• Exercise details: Retype exactly the lines from the first one through the line with "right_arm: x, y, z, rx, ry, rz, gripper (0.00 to", including both ends; skip any pictures.

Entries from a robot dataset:
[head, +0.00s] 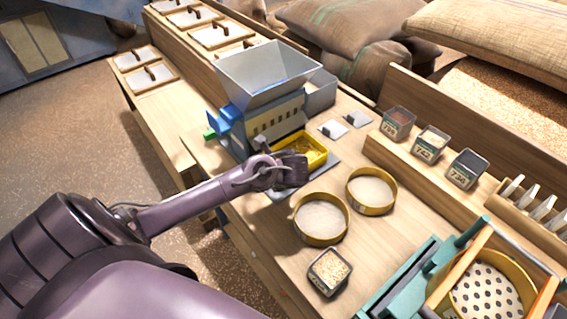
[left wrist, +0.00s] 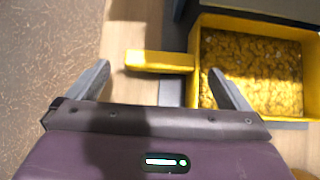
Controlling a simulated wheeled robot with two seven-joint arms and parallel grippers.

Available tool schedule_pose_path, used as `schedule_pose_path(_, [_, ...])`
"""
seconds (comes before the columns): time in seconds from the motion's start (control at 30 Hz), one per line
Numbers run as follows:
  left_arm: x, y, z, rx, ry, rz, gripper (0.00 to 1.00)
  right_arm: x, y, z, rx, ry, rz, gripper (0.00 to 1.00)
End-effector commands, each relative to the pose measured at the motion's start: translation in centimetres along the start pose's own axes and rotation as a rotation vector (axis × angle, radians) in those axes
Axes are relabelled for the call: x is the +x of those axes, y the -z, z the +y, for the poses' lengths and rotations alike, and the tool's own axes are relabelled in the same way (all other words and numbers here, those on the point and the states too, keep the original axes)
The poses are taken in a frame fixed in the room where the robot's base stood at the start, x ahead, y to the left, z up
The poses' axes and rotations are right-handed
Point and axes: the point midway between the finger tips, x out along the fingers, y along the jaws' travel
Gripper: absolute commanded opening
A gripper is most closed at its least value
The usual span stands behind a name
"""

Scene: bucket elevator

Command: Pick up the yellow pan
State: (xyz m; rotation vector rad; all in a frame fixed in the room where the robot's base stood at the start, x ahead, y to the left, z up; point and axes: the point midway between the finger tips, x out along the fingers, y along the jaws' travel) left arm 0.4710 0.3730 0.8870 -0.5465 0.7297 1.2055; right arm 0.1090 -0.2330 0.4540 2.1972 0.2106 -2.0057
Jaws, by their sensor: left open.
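The yellow pan (head: 312,144) sits under the blue-and-grey machine (head: 265,95) on the bench, with brownish-yellow material inside. It also shows in the left wrist view (left wrist: 194,80), where its yellow handle (left wrist: 158,61) sticks out to the left. My left gripper (head: 292,172) is at the near side of the pan and covers part of it in the head view. In the left wrist view my left gripper (left wrist: 168,85) has its two fingers apart, with the handle beyond and between them. I cannot tell whether a finger touches the pan. My right gripper is not in view.
Two round sieves (head: 321,219) (head: 372,191) and a grain-filled box (head: 329,271) stand right of my left gripper. A teal-framed device (head: 405,290) stands at lower right. Bare wood (head: 262,222) lies by the front edge.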

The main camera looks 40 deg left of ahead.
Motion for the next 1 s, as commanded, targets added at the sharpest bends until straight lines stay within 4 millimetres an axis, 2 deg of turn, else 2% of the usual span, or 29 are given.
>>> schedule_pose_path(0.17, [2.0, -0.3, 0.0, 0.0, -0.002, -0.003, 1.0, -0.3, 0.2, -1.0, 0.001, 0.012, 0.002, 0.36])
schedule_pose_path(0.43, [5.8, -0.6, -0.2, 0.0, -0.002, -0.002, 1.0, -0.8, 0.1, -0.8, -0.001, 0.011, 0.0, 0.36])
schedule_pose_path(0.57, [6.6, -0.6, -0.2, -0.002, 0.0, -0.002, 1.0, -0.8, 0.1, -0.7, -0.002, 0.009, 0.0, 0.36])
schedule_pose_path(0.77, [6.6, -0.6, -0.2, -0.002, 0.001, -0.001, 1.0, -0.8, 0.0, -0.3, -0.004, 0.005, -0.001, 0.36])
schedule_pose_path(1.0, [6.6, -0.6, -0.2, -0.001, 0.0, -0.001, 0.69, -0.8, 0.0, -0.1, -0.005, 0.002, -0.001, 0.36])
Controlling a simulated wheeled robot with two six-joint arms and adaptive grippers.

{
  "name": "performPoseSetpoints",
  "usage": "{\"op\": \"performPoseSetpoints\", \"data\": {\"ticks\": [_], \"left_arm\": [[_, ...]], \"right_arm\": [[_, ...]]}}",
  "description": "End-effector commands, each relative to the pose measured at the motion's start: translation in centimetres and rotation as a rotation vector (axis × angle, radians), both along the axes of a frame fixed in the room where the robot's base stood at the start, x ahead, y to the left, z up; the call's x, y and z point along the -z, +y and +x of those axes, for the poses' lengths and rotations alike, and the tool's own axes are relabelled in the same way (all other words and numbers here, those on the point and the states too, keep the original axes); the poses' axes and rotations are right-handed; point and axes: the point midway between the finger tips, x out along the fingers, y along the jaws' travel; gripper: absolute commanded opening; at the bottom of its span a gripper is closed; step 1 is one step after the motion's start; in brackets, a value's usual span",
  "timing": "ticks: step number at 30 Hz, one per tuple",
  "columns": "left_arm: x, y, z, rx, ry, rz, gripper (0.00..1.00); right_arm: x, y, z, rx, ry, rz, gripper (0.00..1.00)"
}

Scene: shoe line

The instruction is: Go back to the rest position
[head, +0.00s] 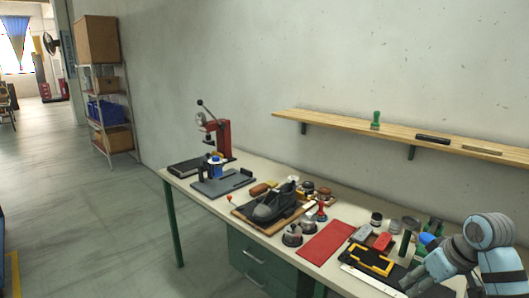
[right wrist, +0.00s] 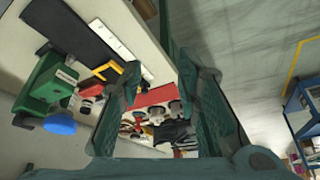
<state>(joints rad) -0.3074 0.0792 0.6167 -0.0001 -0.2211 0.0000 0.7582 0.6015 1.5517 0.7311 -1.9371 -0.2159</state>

• Solution:
[head, +0.00s] 
[left wrist, +0.00s] 
Controlling a simulated wheeled robot with two seven-joint arms and parallel grippers.

Available tool schedule_pose_path, used as `schedule_pose_path(_, [_, ...])`
"""
seconds (comes before the columns): time in seconds from the motion's start (control at 30 Hz), one per line
Numbers run as follows:
  left_arm: x, y, z, rx, ry, rz, gripper (0.00 to 1.00)
  right_arm: x, y, z, rx, ry, rz, gripper (0.00 to 1.00)

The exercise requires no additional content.